Experts make over the most common fight scenarios. This way, everybody wins.
For a nation at war, we sure aren’t very good at fighting battles on the home front, meaning those scuffles we have with our mates, co-workers, kids. We lob insults, take offense, jump in before explanations can be tendered—and nothing good comes from any of it. The fact is: We’re really bad fighters. “We eat criticism until anger and frustration build up. And pretty soon it’s really ugly,” says University of Washington sociology professor Pepper Schwartz, PhD, author of Prime: Adventures and Advice on Sex, Love, and the Sensual Years. To avoid the uglies, we had experts do fight-right makeovers. Here, the rules of engagement and how to fight fair.
Your mom: “I thought you’d be here for the holidays.”
You: (sigh) “Yeah, well, plans do change …”
Your mom: “Your sister is happy to come over. Why do you hate being here so much?”
You: “Why do you always compare me to her?”
Mom’s accusatory tone started the fight, says Jennifer Jeanne Patterson, author of 52 Fights: A Newlywed’s Confession—not to mention that nothing good will ever come from comparing one daughter to another. Low-blow tactics like that are as good as saying “Put up your dukes!” she says.
Mom should choose her words more carefully, Patterson says, and begin with a positive. “I’d love to see you at the holidays” is something said out of love, and it encourages a response that acknowledges the mother’s feelings. Or, the daughter could preemptively express regret and say, “I feel terrible, I really want to be there,” says Deborah Tannen, PhD, professor of linguistics at Georgetown University and author of The Argument Culture: Stopping America’s War of Words. “Any time you can stop the argument before it starts, that’s always smart.”
Co-worker 1: “I don’t suppose your report is actually ready for the meeting?”
Co-worker 2: “It’s not quite done yet.”
Co-worker 1: “Of course not.” (Checks watch, rolls eyes, stomps away.)
Co-worker 2: (Completes the report and doesn’t tell co-worker 1 until the meeting.)
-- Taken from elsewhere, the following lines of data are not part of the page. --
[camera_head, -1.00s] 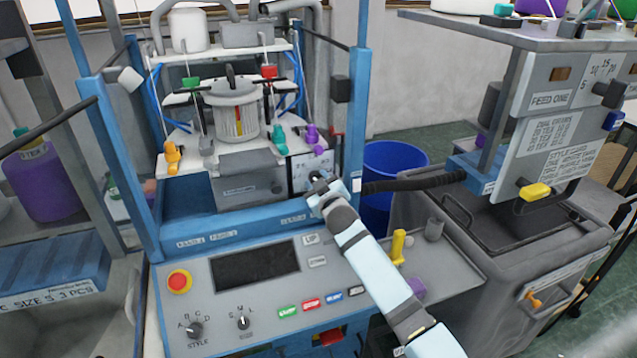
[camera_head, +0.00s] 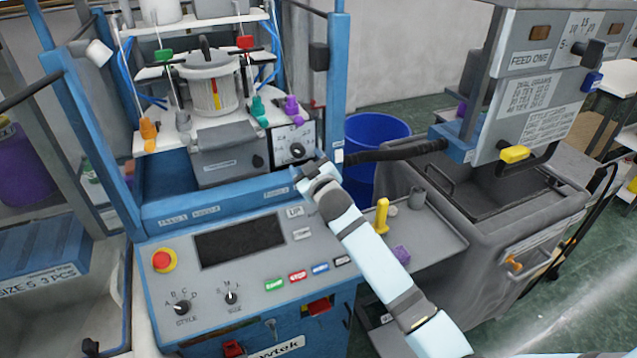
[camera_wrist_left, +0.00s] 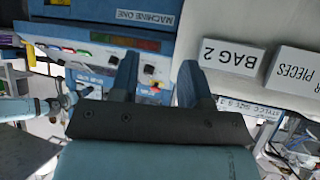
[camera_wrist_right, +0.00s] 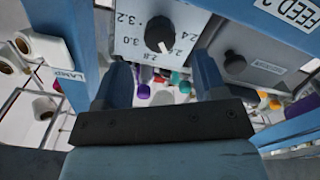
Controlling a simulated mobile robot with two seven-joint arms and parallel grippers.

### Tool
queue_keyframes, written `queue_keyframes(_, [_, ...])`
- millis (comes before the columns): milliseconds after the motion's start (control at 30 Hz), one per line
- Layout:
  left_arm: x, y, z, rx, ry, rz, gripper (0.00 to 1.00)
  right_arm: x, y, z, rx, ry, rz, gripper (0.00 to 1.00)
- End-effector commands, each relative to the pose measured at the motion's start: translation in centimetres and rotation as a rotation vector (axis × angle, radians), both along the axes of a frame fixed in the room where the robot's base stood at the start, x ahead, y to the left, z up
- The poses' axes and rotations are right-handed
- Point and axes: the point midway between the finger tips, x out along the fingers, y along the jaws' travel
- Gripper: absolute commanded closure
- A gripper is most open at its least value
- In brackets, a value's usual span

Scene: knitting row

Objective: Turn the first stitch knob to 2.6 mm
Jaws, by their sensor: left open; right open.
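The first stitch knob (camera_head: 297,149) is a round black dial on a white scale plate at the machine's right side. In the right wrist view the dial (camera_wrist_right: 159,33) shows large, with a white mark at its lower edge. My left gripper (camera_wrist_left: 159,80) is open and empty, away from the dial.
Another black knob (camera_wrist_right: 235,62) sits on a grey housing beside the dial. Blue frame posts (camera_head: 336,90) flank the machine. A control panel (camera_head: 220,275) with a red stop button (camera_head: 162,260) lies below. A black-handled bar (camera_head: 395,152) extends to the right.

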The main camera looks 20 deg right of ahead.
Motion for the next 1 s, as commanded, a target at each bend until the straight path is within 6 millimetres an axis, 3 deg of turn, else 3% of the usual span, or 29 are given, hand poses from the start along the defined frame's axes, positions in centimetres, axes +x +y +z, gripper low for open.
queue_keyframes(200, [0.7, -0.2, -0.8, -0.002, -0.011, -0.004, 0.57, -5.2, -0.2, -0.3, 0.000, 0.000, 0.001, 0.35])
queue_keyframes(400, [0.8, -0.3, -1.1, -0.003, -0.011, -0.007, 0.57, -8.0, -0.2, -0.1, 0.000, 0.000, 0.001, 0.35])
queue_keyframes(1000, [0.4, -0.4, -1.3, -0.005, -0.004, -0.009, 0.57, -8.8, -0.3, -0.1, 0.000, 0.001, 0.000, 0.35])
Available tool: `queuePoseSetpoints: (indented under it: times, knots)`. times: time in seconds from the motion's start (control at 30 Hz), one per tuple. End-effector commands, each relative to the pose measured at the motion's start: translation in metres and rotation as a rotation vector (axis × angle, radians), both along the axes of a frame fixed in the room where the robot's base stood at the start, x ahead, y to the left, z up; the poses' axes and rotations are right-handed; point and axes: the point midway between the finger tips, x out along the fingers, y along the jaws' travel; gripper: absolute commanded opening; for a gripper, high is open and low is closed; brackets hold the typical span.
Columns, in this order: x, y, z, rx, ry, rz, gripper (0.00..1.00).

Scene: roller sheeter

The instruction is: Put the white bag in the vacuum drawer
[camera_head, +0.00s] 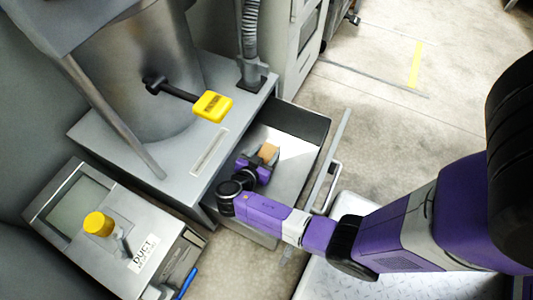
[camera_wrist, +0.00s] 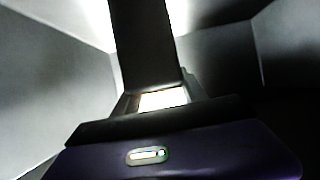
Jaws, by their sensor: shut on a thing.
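The drawer (camera_head: 298,121) stands pulled open from the grey machine in the head view, with its handle at the right. My gripper (camera_head: 265,160) reaches down inside it, near the machine side. It is shut on a small thing that I take to be the white bag. A tan part (camera_head: 268,151) shows at the fingers, and a white patch with a tan edge (camera_wrist: 163,99) shows in the wrist view. Most of the bag is hidden by my gripper. In the wrist view the drawer's grey walls (camera_wrist: 45,75) surround a dark finger. I cannot tell whether the bag touches the drawer floor.
A yellow-handled lever (camera_head: 212,106) juts from the metal cylinder above the drawer. A control box (camera_head: 98,223) with a yellow knob stands at the lower left. The drawer's handle bar (camera_head: 332,170) runs along its outer side. Concrete floor (camera_head: 385,130) is clear at the right.

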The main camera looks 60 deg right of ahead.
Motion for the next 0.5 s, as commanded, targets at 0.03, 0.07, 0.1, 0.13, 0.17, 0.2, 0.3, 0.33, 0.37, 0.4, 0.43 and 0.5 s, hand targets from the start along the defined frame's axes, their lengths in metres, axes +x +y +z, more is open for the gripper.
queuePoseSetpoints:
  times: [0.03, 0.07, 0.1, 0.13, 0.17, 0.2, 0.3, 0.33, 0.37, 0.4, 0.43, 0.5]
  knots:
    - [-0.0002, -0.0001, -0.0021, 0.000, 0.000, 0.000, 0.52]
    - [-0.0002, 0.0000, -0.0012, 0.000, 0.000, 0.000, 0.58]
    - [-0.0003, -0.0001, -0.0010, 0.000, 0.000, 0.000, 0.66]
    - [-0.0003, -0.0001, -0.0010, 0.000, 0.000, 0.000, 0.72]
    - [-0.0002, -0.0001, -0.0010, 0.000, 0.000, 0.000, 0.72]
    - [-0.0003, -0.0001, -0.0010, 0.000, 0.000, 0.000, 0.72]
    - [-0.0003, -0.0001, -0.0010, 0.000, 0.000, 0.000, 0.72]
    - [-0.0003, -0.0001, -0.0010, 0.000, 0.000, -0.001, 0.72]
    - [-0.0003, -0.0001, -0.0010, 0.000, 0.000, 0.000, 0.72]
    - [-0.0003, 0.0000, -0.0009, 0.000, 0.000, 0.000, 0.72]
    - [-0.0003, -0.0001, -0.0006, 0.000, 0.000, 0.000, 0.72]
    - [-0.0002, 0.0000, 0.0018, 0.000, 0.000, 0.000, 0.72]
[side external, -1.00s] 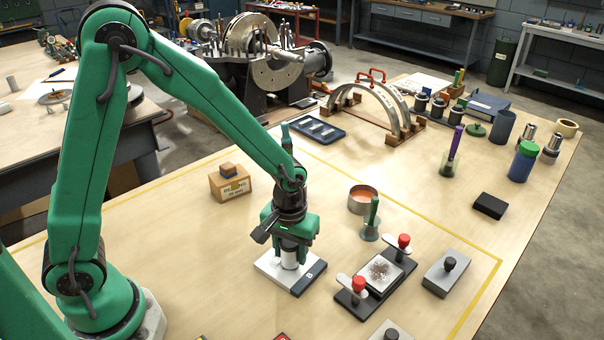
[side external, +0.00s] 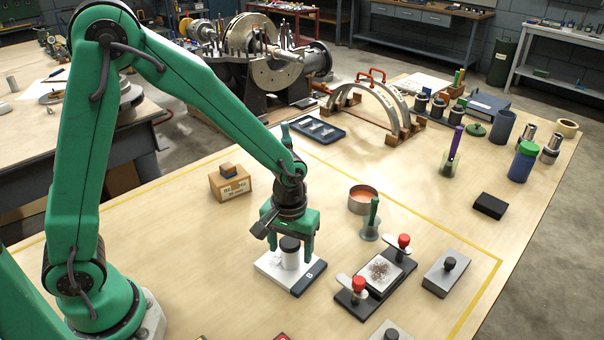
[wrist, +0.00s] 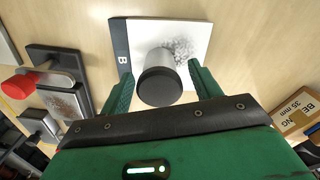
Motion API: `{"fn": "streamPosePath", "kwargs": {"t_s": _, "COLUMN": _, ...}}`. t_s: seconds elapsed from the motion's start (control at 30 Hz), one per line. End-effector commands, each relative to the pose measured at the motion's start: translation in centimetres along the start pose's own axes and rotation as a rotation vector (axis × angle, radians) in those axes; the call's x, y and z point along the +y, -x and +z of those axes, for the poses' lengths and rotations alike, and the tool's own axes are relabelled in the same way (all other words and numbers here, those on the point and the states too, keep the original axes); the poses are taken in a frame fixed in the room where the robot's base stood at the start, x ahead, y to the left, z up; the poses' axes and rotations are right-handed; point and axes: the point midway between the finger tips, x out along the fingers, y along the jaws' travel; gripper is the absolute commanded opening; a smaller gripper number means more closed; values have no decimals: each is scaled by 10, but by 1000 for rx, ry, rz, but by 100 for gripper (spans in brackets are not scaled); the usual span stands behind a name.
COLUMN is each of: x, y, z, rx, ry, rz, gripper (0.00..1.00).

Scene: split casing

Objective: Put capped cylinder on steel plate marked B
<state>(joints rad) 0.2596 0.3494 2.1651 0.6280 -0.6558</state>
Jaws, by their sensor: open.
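The capped cylinder (side external: 290,254), silver with a dark cap, stands upright on the steel plate marked B (side external: 307,278). In the wrist view the cylinder (wrist: 160,62) shows its black cap towards me, and the plate (wrist: 133,28) has a dark strip with the letter B and a speckled patch beside the cylinder. My gripper (side external: 289,248) is open, its green fingers on either side of the cylinder near the cap. In the wrist view the fingers of my gripper (wrist: 160,85) stand apart from the cylinder with gaps on both sides.
A clamped plate with red knobs (side external: 381,272) lies right of plate B. A green-handled tool (side external: 372,220) and a round tin (side external: 362,199) stand behind it. A cardboard box (side external: 230,185) sits to the left.

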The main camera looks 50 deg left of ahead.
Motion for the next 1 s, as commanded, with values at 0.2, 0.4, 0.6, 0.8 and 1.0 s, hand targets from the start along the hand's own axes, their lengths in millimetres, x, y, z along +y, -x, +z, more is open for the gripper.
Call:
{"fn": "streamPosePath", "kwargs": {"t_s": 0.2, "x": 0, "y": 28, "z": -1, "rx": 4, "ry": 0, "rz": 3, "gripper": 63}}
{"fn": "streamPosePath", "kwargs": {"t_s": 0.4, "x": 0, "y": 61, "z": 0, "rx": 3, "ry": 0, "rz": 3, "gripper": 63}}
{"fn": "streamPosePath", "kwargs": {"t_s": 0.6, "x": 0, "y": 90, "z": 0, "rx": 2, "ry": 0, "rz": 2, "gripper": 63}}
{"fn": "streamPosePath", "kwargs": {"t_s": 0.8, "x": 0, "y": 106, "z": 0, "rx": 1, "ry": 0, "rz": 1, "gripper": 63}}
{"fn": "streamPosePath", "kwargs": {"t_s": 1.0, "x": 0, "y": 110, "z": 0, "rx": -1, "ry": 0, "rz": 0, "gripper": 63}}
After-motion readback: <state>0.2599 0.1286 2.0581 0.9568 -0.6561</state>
Welcome to passive-aggressive 101. Yes, co-worker 2 is at fault for not getting the project done earlier. But the bigger, fight-causing problem was co-worker 1’s “passive-aggressive attitude of contempt, which inflamed the situation,” Schwartz says. Here, the insult—not the fact that the co-worker hadn’t completed the assignment in advance—becomes the problem and aggravates it.
Co-worker 2 should apologize for not getting the job done and acknowledge that working on the project until the last minute puts her colleague in a bad situation. “What are you going to do when someone falls on her own sword?” Schwartz asks. “You’re probably going to talk about it, which is a lot better than going the passive-aggressive route.”
You: “Would it kill you to bathe the kids tonight? I’m exhausted.”
Him: “So am I. I worked all day, remember?”
You: “Oh, so I’ve been sitting around eating bonbons all day?”
Him: “Well, maybe not bonbons, but …” (And the silent treatment begins—now.)
The “would it kill you” and “I worked all day” remarks were the kind of fighting words that make people mad but produce no solutions. “He has to defend himself, she defends herself, and it’s a dead end,” Schwartz says.
It’s all in the way you make the request. “Energy drives energy,” Patterson says. “It’s hard for someone to come back and shoot you down when you ask nicely.” Acknowledge his contribution, tell him you’ve been busy, too, and simply ask for help: Say, “I know you had a busy day at work. But would you mind giving the baby a bath?” That, Patterson says, “is really what people want to hear—that they’re doing a good job.” And they want to be asked, not told. “When you share your feelings and ask for help, it’s hard for the other person not to respond with help,” Schwartz says. By asking, you’re moving away from name-calling and into problem-solving.” And that’s not ugly at all.